Probability theory in machine learning

104 Views Asked by At

I have read that probability model of a random phenomenon given by, for example, probability density function (PDF) or cumulative distribution function (CDF) can be used to develop a machine learning algorithm for that phenomenon. However, I could not find how is this done. See the following paragraph for this web page, for example.

A Probability Density Function is a tool used by machine learning algorithms and neural networks that are trained to calculate probabilities from continuous random variables. For example, a neural network that is looking at financial markets and attempting to guide investors may calculate the probability of the stock market rising 5-10%. To do so, it could use a Probability Density Function in order to calculate the total probability that the continuous random variable range will occur.

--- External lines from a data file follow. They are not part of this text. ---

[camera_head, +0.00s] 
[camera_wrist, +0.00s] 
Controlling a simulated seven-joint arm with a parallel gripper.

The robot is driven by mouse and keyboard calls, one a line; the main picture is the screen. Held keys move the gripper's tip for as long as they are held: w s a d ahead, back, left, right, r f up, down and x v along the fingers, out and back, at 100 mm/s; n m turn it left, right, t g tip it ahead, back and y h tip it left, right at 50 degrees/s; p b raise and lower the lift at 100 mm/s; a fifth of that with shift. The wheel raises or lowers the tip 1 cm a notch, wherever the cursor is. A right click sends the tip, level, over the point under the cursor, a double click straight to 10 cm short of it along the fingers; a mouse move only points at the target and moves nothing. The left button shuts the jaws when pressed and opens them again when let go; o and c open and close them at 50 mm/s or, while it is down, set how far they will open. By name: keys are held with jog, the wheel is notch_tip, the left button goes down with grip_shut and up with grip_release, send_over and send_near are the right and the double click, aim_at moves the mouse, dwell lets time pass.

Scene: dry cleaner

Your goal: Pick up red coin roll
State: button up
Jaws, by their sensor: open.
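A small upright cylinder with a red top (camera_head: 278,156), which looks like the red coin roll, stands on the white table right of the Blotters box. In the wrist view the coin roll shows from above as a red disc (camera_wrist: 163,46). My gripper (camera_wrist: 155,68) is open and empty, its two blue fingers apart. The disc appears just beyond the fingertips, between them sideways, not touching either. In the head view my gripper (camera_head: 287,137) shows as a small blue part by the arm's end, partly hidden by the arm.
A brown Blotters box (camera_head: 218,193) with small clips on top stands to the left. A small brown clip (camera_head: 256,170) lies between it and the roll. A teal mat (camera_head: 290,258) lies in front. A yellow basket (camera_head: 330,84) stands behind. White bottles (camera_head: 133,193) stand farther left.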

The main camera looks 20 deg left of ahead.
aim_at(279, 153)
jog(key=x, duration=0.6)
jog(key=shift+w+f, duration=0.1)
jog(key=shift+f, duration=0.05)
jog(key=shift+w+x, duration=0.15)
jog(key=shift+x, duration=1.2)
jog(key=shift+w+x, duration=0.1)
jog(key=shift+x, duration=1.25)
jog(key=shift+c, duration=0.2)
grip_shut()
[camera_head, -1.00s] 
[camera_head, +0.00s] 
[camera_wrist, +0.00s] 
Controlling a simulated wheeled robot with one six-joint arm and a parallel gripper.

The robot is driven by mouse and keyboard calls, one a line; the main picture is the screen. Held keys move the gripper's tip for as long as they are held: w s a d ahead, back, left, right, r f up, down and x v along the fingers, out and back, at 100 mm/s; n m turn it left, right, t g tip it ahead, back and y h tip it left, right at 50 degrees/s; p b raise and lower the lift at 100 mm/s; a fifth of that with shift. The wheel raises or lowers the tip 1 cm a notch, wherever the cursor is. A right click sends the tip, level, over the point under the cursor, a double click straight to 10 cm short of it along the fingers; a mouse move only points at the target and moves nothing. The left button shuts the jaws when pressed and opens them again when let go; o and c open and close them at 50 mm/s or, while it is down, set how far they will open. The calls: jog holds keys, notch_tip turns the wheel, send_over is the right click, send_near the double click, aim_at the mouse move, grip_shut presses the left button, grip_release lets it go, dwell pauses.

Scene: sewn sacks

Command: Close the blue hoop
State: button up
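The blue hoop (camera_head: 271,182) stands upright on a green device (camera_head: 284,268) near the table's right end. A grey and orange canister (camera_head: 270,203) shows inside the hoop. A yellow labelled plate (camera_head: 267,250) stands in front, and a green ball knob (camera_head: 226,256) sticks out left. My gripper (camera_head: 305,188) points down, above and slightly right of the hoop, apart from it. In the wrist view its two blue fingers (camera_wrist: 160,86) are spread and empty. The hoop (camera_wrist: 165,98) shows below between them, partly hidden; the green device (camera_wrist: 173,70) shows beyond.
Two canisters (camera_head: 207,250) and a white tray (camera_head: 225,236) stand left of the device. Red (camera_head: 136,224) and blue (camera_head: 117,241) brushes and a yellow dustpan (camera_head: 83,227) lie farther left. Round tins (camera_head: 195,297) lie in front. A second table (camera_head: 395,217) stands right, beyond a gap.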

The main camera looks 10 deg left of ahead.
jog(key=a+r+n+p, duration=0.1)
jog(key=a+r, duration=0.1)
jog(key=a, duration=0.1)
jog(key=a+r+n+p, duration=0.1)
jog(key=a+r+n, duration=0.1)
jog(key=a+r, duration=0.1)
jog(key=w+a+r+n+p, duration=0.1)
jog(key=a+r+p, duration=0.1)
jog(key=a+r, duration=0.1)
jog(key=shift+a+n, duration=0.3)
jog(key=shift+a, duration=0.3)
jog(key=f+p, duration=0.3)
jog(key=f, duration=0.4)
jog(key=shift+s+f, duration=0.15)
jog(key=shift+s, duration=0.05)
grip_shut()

Consider the following example PDF.

$$ f_X(x)= \begin{cases} \frac{k}{x} & 2<x\le6 \\ 0 & \text{otherwise.} \end{cases} $$

Can someone elaborate how this PDF can be used to develop pseudo code for a machine learning algorithm? I will also be interested in a short article or quick tutorial that explains the usage of a PDF in the development of a machine learning algorithm with the help of some examples.

If my question is not very clear or there are gaps, please help me improve it.

1

There are 1 best solutions below

2
On BEST ANSWER

First of all, starting from a known distribution is not that meaningful in terms of machine learning. We don't need machine learning or any additional method if we already know the samples are following some given PDF.

What we are interested is, estimating the distribution that the sample is following. An easy example is parametric estimation. Suppose that the sample is drawn from some distribution that obeys a known model, let's say $Bernoulli(p)$. Then estimating the probability $p$ is enough for estimating the entire distribution.

Notice that the PDF of $Bernoulli(p)$ is $P(x)=p^x(1-p)^{1-x}$ for $x\in \{0,1\}$. Given an i.i.d sample $\chi=\{x^t\}_{t=1}^{N}$ where $x^t\in \{0,1\}$, we can estimate the parameter $p$ by maximizing the log likelihood subject to the parameter $p$ $$L(p|\chi)=\log\prod_{t=1}^{N} p^{x_t}(1-p)^{1-x^t}=\sum_{t=1}^{N} x^t\cdot\log p+(N-\sum_{t=1}^{N} x^t) \log (1-p)$$ and $\frac{dL}{dp}=0$ gives the estimation $$\hat p=\frac{\sum_{t=1}^{N} x^t}{N}$$ and we have estimated the distribution of the sample $\chi$.